West Germany great Horst Eckel passes away

Horst Eckel, the last surviving member of the West Germany side that won the 1954 FIFA World Cup Switzerland™, has passed away at the age of 89. The German Football Association (DFB) announced the sad news. A highly versatile player, Eckel was an integral part of the West German side that upset the highly-favoured Hungarians in the 1954 Final that became known as ‘The Miracle of Bern’.

“It is with a heavy heart that we learn of the passing of Horst Eckel, an extraordinary man who was the last surviving member of Germany’s 1954 World Cup winning side,” said FIFA President Gianni Infantino. “Eckel’s team stood as a beacon of hope for West Germany, as a young nation. “Winning ‘The Miracle of Bern’ against such a brilliant Hungary side made the German people proud and contributed to the nation’s resurgence. We remember Eckel’s contribution to German football and our condolences go to his family and friends, to 1. FC Kaiserslautern and the whole German football family.” His team-mate Hans Schafer died in 2017, leaving Eckel as the last surviving member of the team that won West Germany’s first World Cup and laid the foundation for the decades of consistency and excellence from Die Mannschaft since. Even more importantly, lifting the Jules Rimet trophy gave West Germany a sense of identity. "All over the world we were not recognised politically, economically, and athletically," Eckel told football magazine 11 Freunde in 2011. "After this victory we were suddenly someone again.” Eckel played 32 internationals, the pinnacle of which was the 3-2 win over Hungary’s golden generation in the 1954 decider. Coach Sepp Herberger built his team around a nucleus of players from 1 FC. Kaiserslautern, including Eckel, but with all the West German players being semi-professional they weren’t given much of a chance coming into the tournament.

The performance in the Final has gone down in German football folklore as a uniting moment for a new nation still reeling from World War Two, lost and in real need of inspiration. “We didn’t even know what the title would mean for us,” Eckel told FIFA in 2010. “Nobody really knew about us, and we didn’t know what was going on back home in West Germany either. We only realised when we got back. "Then it hit us that we had played a little part in helping to rebuild West Germany. It made us proud that we had been able to do our bit."

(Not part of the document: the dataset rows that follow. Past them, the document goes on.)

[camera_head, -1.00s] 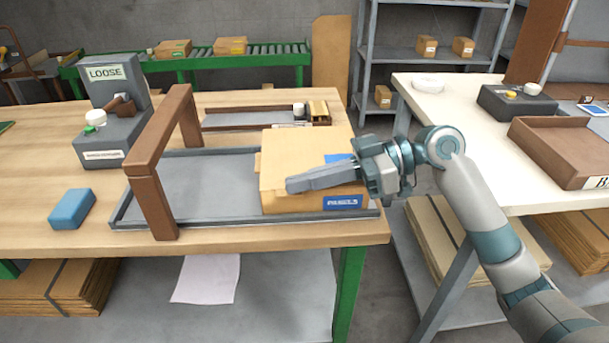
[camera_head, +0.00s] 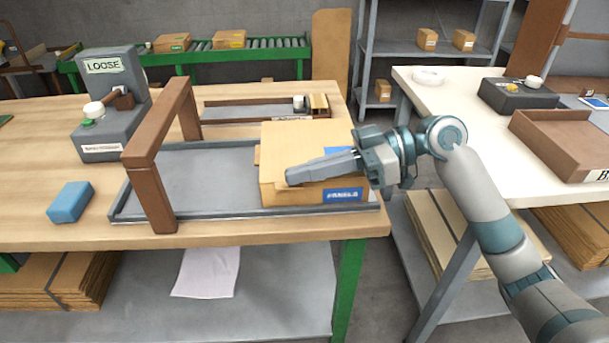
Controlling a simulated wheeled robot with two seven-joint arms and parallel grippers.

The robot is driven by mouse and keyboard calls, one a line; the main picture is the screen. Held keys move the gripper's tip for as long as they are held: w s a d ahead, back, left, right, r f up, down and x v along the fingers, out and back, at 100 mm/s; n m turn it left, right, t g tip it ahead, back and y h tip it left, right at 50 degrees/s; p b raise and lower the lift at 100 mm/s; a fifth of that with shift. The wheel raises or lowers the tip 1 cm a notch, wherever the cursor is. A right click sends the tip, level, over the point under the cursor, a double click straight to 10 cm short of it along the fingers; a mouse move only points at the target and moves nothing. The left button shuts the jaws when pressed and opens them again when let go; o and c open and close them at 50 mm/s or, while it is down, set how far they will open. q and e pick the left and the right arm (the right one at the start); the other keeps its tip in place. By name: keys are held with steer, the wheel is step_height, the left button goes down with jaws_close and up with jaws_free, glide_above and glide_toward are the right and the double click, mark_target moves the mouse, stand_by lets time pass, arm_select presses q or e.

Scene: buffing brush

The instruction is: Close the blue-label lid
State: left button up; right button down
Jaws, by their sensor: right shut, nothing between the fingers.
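A cardboard box (camera_head: 277,160) sits at the right end of a grey-floored tray with raised rails on the wooden table. Its front carries a blue label (camera_head: 344,195) reading PANELS. Another blue patch (camera_head: 338,151) shows on its top, partly hidden by my right gripper. My right gripper (camera_head: 291,176) is shut and empty, its fingers pointing left across the box top near the front edge. I cannot tell whether the fingers touch the cardboard. The gripper and wrist hide the box's right part, so how flat the lid lies there is unclear. My left gripper is out of view.
A brown arch (camera_head: 150,185) spans the tray left of the box. A grey LOOSE unit (camera_head: 113,95) and a blue block (camera_head: 70,202) stand further left. A smaller tray (camera_head: 250,112) lies behind. A white table (camera_head: 455,110) with a brown open tray (camera_head: 565,145) is at right.

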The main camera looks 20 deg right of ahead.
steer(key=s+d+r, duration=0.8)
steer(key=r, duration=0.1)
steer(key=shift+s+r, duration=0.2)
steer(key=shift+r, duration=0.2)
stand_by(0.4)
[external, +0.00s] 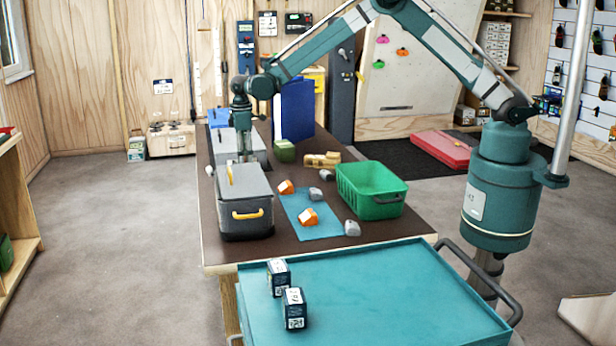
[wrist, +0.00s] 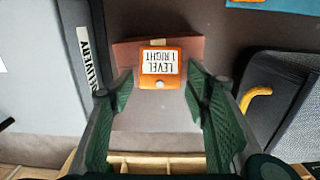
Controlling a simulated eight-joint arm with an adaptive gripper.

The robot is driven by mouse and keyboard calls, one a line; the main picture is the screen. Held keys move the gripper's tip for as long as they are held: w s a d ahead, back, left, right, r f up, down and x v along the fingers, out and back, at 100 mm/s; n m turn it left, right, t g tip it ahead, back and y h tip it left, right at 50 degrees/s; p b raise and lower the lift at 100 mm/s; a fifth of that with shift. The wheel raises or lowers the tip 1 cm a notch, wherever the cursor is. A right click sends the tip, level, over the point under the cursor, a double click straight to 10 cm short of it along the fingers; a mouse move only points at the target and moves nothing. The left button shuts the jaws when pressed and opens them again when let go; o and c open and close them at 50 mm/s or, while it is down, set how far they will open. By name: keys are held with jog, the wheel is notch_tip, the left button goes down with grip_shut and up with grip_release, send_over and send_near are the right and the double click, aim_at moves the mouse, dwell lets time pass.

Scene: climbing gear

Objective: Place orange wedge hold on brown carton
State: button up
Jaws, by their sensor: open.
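An orange wedge hold (wrist: 161,70), with a white label reading "LEVEL 1 RIGHT", rests on what looks like the brown carton (wrist: 126,54) in the wrist view. My gripper (wrist: 159,76) is open, with one green finger on each side of the hold and a visible gap to both. In the external view my gripper (external: 242,156) points down between the grey bin and the grey cooler, which hide the carton and this hold there.
The grey cooler (external: 245,195) with a yellow handle and the grey bin (external: 224,150) stand close around my gripper. The blue mat (external: 322,230), several grey holds and a green crate (external: 372,208) lie to the right. The teal cart (external: 390,290) carries two small boxes.

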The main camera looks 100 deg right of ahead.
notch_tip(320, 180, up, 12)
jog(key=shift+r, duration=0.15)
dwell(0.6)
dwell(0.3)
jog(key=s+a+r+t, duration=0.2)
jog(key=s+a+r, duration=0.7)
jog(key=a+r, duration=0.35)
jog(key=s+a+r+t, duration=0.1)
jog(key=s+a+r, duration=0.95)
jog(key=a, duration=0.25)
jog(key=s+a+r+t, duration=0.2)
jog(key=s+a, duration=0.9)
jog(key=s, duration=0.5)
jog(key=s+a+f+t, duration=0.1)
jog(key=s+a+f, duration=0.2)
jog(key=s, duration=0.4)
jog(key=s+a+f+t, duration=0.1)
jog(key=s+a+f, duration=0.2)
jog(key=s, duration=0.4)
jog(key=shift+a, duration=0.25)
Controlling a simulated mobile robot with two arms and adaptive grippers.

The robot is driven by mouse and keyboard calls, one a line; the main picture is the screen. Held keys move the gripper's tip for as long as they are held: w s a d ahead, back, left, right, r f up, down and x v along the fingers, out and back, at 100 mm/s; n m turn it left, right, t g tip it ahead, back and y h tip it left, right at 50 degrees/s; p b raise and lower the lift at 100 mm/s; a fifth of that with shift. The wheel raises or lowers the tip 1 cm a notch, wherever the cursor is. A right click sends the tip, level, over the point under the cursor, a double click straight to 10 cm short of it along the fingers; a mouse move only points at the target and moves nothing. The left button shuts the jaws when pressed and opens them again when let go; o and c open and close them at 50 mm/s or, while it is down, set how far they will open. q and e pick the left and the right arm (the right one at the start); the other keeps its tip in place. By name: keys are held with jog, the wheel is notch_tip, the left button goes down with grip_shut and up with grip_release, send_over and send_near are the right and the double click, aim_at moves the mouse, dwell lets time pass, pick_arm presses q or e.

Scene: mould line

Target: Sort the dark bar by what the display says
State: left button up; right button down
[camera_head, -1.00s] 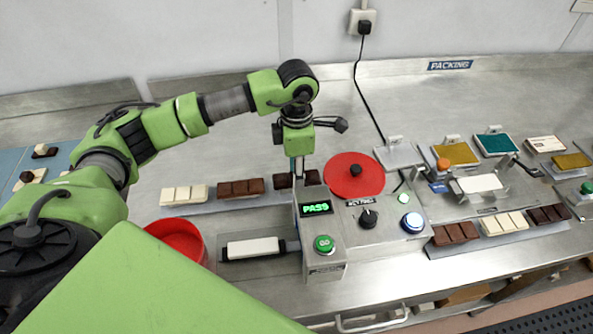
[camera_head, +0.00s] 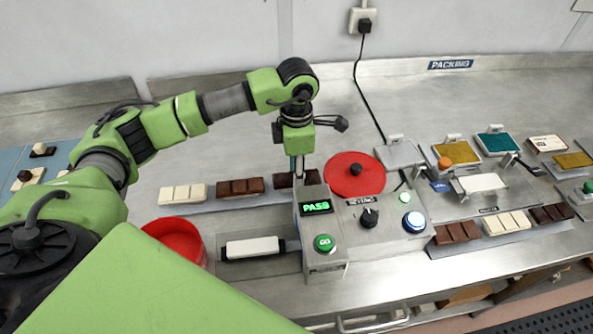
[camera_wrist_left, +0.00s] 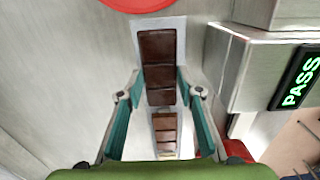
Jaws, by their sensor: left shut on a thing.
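The dark bar (camera_head: 290,180) lies at the right end of a row on a grey strip behind the display box, partly hidden by it and by my gripper. My left gripper (camera_head: 298,168) points down at it. In the left wrist view its teal fingers (camera_wrist_left: 160,88) are shut on the sides of the dark bar (camera_wrist_left: 158,48). The display (camera_head: 316,207) shows PASS in green letters. My right gripper is not in view.
A white bar (camera_head: 183,194) and a brown bar (camera_head: 240,187) lie left of the dark bar. A red bowl (camera_head: 207,256) stands front left. A red disc (camera_head: 350,185) lies behind the control box (camera_head: 385,235). Trays and bars fill the right side.

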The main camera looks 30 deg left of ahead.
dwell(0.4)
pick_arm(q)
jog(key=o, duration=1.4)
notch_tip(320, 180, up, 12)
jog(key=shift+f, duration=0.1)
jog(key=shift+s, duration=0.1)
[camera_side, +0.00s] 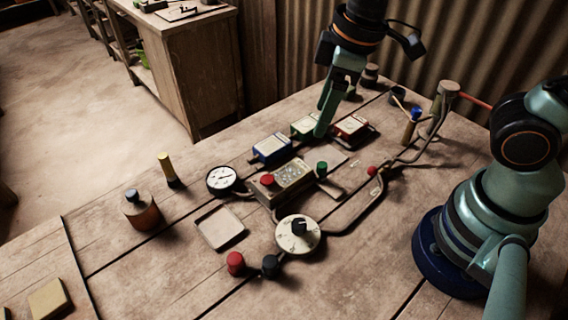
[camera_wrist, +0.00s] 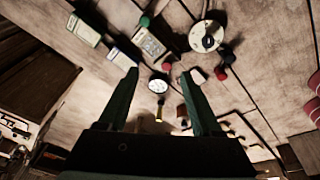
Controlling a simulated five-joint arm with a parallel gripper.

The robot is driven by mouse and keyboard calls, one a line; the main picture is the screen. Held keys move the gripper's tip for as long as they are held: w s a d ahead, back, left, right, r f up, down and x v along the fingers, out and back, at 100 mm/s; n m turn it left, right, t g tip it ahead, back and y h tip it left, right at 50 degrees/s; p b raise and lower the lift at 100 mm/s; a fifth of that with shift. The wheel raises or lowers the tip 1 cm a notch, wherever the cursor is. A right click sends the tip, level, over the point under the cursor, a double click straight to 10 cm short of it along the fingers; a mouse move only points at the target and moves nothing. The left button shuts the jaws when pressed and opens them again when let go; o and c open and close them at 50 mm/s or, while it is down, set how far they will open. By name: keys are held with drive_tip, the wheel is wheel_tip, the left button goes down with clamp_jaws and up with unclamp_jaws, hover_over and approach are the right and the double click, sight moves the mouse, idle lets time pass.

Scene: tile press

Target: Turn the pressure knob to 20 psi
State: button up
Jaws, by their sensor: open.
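The pressure knob (camera_side: 299,228) is a black knob on a round pale dial plate (camera_side: 293,243), near the table's front middle. It also shows at the top right of the wrist view (camera_wrist: 207,42). The marks on it are too small to read. A round white pressure gauge (camera_side: 221,178) with a dark rim stands up and to the left of the knob. It also shows between my fingers in the wrist view (camera_wrist: 158,86). My gripper (camera_side: 320,130) is above the back of the table, beside the coloured boxes and well away from the knob. Its fingers (camera_wrist: 157,75) are apart with nothing between them.
A blue box (camera_side: 272,149), a green box (camera_side: 304,125) and a red box (camera_side: 352,128) stand behind. A red cap (camera_side: 235,262) and a dark cap (camera_side: 271,265) lie before the knob. An empty tray (camera_side: 219,228) is left.

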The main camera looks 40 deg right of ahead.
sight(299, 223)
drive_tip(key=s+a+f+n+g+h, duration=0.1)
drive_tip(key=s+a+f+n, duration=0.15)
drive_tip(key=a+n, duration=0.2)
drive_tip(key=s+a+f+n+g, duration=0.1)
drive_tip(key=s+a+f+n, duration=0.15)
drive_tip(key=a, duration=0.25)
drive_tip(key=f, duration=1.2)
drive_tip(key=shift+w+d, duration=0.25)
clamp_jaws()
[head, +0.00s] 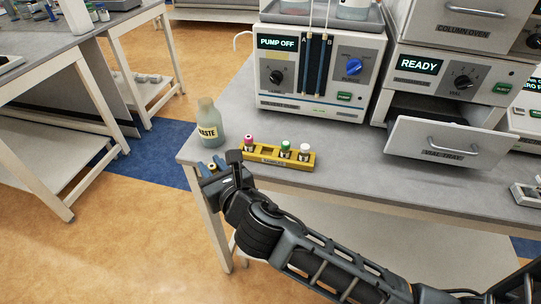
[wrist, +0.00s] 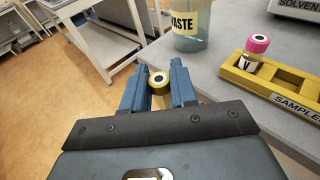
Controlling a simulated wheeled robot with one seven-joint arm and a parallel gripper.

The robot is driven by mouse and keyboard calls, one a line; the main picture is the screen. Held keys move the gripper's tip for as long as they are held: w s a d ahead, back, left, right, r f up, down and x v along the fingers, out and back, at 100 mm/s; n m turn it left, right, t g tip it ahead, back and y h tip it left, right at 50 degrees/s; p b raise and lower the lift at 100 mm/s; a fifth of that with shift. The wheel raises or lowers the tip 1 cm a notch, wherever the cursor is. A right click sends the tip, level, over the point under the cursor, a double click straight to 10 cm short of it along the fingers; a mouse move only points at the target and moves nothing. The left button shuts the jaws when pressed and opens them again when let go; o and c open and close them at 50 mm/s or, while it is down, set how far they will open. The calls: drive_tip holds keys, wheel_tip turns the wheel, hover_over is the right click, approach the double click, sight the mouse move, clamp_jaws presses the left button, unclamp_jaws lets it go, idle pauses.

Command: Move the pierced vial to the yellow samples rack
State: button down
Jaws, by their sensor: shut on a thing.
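The vial (head: 212,166) is held off the left front corner of the bench, left of the rack. Most of its body is hidden between the fingers (wrist: 156,88). The yellow samples rack (head: 270,162) lies on the bench near its front edge. It holds a pink-capped vial (head: 249,142), a green-capped vial (head: 285,148) and a white-capped vial (head: 304,151). A gap shows between pink and green. The rack also shows at right in the wrist view (wrist: 262,83).
A waste bottle (head: 209,128) stands at the bench's left corner, just behind my gripper. A pump unit (head: 320,75) stands behind the rack. An open drawer (head: 440,145) juts out at right. Bare bench top (head: 365,160) lies between rack and drawer.

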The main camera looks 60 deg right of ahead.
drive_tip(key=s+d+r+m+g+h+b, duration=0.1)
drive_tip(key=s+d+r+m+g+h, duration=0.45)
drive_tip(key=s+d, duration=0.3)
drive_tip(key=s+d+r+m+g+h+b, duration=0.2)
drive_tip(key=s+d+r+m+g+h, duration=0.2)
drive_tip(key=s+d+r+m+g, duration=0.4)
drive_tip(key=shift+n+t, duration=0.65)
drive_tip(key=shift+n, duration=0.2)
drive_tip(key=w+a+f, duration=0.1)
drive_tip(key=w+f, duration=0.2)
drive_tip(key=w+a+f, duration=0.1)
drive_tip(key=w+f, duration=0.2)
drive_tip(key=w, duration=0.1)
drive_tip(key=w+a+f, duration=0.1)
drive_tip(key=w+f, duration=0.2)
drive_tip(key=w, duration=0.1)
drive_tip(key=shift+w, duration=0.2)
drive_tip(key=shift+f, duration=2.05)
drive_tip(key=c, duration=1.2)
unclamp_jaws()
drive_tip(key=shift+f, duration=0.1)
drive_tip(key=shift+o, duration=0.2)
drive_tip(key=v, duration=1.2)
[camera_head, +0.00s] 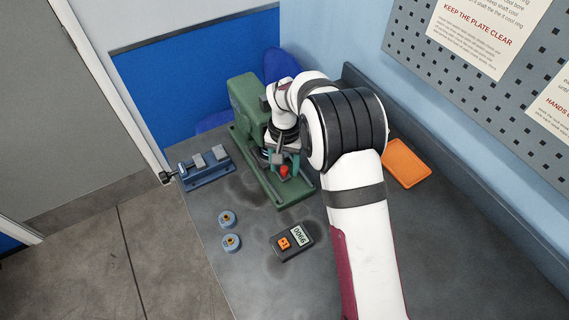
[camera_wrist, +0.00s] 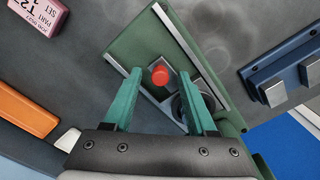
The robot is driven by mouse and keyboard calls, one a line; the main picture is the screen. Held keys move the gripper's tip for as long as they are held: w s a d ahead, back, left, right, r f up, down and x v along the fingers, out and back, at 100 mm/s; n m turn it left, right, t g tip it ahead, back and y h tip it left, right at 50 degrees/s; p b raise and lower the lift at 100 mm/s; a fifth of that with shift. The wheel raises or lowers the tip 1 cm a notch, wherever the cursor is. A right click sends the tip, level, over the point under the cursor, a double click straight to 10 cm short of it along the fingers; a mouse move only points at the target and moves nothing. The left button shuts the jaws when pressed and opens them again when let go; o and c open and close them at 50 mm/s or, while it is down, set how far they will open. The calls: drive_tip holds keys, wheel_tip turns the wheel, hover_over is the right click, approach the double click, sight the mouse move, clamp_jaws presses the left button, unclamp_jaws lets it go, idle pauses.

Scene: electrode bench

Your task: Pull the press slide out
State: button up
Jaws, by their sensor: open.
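The green press (camera_head: 245,98) stands at the back of the bench, its long green base (camera_head: 297,198) reaching toward the front. The base also shows in the wrist view (camera_wrist: 128,48), with a pale metal rail (camera_wrist: 180,38) along it. The press slide's red knob (camera_head: 284,170) stands over the base; it shows in the wrist view (camera_wrist: 160,77) too. My gripper (camera_wrist: 160,73) has its two teal fingers apart, one on each side of the red knob, with visible gaps to it. A dark round part (camera_wrist: 196,97) lies beside the right finger. My wrist hides part of the press in the head view.
A blue vise (camera_head: 208,165) stands left of the press. Two blue round pieces (camera_head: 227,219) and a dark meter (camera_head: 292,242) lie in front. An orange tray (camera_head: 406,163) is at right. A pink labelled block (camera_wrist: 38,14) shows in the wrist view.

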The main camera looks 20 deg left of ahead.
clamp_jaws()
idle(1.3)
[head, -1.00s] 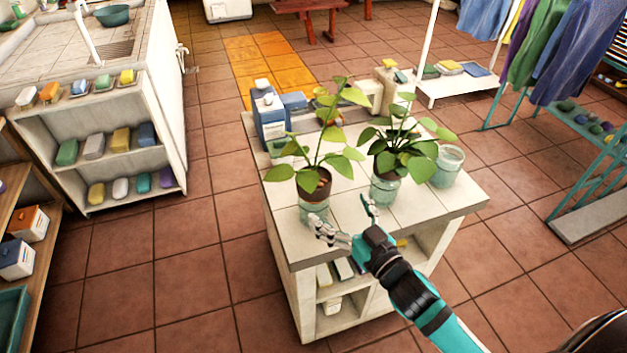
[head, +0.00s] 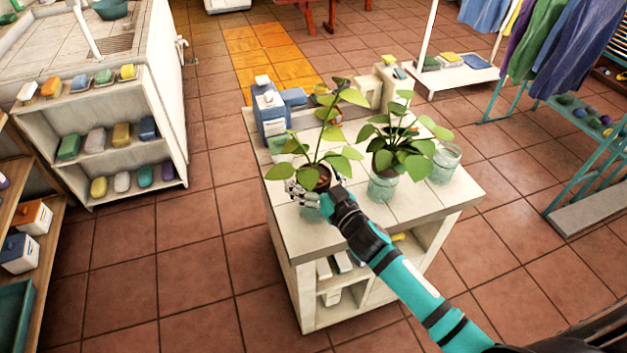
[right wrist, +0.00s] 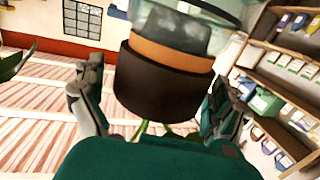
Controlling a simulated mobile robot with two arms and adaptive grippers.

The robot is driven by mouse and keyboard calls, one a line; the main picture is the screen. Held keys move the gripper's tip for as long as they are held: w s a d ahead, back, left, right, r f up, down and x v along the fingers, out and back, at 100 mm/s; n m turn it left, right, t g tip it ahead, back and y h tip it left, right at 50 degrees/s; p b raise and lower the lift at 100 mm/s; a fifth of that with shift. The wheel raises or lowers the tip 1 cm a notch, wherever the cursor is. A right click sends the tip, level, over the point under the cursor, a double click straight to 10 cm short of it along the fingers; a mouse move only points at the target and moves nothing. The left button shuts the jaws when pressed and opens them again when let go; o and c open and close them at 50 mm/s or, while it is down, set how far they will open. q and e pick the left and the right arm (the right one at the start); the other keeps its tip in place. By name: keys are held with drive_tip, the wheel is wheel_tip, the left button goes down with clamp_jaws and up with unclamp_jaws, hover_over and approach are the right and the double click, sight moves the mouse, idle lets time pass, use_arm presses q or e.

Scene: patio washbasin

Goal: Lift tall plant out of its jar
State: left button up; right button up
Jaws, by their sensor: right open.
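The tall plant (head: 340,112), with broad green leaves, stands in a brown pot (head: 323,178) set in a clear glass jar (head: 309,212) at the front left of the white tiled stand. My right gripper (head: 316,193) is open, its fingers on either side of the pot near the jar's top. In the right wrist view, which looks upside down, the pot's dark upper band (right wrist: 165,88) lies between the spread fingers, with the jar (right wrist: 190,22) beyond. I cannot tell whether either finger touches the pot. My left gripper is not in view.
A bushier plant (head: 405,155) in a glass jar (head: 383,188) stands close on the right, and an empty jar (head: 445,162) beyond it. A blue and white container (head: 270,112) stands behind on the left. The stand's front left corner (head: 290,240) is bare.

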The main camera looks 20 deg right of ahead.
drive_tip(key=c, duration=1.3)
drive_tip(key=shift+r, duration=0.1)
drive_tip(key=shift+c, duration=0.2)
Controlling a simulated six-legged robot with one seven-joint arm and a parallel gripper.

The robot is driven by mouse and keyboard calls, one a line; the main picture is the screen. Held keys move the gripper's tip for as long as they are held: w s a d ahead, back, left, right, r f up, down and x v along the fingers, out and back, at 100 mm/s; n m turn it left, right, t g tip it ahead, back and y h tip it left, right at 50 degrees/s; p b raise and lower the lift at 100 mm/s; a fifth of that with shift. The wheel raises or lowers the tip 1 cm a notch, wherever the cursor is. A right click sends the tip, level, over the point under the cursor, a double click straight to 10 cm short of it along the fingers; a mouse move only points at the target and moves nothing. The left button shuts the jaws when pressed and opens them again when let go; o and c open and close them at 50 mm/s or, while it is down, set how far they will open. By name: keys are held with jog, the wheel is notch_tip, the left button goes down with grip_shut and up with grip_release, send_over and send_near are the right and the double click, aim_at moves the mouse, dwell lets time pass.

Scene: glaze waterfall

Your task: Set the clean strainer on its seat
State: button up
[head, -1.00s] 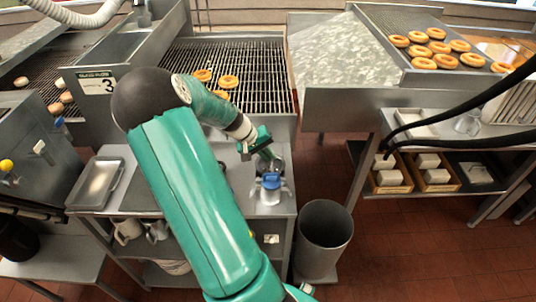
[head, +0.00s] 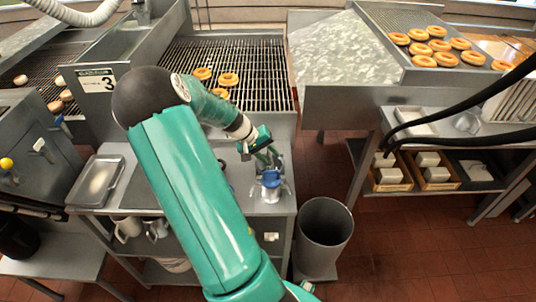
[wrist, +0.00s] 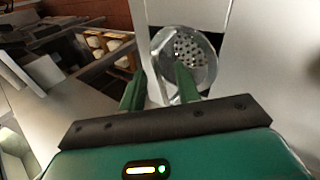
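The strainer (wrist: 194,55), a round metal piece with a perforated face, shows in the wrist view just beyond my fingertips. Its metal side reaches down between my two green fingers, and the right finger covers part of it. My gripper (wrist: 160,80) has its fingers apart; whether they touch the strainer is unclear. In the head view my gripper (head: 268,156) points down over the right part of the steel cart, close above a blue and metallic item (head: 271,181). The strainer cannot be clearly told apart there, and I cannot make out its seat.
The steel cart (head: 270,220) carries a metal tray (head: 97,182) on its left, with pitchers (head: 127,228) below. A grey bin (head: 323,236) stands right of the cart. A wire rack (head: 255,75) with doughnuts is behind. Red tiled floor is free at the right.

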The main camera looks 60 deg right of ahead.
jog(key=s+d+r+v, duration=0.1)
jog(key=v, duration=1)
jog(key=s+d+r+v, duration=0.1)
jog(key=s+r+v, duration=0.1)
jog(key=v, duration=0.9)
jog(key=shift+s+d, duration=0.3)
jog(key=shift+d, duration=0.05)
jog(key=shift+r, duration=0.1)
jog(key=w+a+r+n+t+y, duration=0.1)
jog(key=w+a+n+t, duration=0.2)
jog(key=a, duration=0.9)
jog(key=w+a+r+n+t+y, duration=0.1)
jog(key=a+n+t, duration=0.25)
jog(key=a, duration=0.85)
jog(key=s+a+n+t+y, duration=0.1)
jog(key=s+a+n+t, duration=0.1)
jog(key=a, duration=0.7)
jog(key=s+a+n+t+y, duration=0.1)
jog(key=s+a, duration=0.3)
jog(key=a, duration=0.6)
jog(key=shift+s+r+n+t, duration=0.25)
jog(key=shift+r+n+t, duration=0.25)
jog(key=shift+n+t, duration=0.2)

Eckel achieved great success at club level too, making his debut for Kaiserslautern in 1950 and going on to win two German league titles. After his playing days were over, Eckel retrained and was a teacher until his retirement 1997. The legacy of Eckel and the rest of the victorious 1954 team lives on in the history of German football since, as Die Mannschaft united a nation that has now won four World Cups and three UEFA EUROs.